Am 9. November 1939 war Naujocks am Venlo-Zwischenfall beteiligt. Dabei ging es um die Entführung von zwei britischen MI6-Agenten in der niederländischen Stadt Venlo. Der Venlo-Zwischenfall machte weite Teile des britischen Spionagenetzes in West- und Mitteleuropa nahezu wertlos. Er führte zum Rücktritt des niederländischen Geheimdienstchefs und lieferte Hitler im Mai 1940 einen Vorwand für den Einmarsch in die Niederlande.

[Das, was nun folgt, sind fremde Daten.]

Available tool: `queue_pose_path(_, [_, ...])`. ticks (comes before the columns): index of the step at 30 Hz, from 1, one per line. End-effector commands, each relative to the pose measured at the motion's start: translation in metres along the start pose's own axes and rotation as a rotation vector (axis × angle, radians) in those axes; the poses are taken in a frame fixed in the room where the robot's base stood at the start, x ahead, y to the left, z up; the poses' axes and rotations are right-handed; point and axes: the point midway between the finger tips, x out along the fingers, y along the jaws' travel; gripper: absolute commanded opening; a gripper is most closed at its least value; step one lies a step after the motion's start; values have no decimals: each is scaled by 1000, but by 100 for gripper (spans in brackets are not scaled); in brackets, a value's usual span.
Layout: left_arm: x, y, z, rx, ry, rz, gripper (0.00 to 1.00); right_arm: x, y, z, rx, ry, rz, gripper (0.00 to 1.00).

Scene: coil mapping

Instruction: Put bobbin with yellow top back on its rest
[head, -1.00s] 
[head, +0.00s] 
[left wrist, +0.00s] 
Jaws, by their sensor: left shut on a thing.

1941 wurde er aus dem SD entlassen und wegen Korruptionsvorwürfen zu einem einfachen Soldaten der Waffen-SS degradiert. Mit der Waffen-SS kam er an die Ostfront in ein Artillerieregiment der Leibstandarte SS Adolf Hitler. 1942 wurde er wegen Magengeschwüren aus der Waffen-SS entlassen. Er war daraufhin in der Wirtschaftsverwaltung der deutschen Besatzer in Belgien tätig. Dort war er mit der Kontrolle des Schwarzmarktes beauftragt.
Anfang 1944 war er mehrmals in Dänemark. Hier war er einer der beiden Führer der so genannten Petergruppe. Ein weiterer Führer war Otto Schwerdt. Im Rahmen des so genannten 'Gegenterrors' wurden über 100 Dänen ermordet.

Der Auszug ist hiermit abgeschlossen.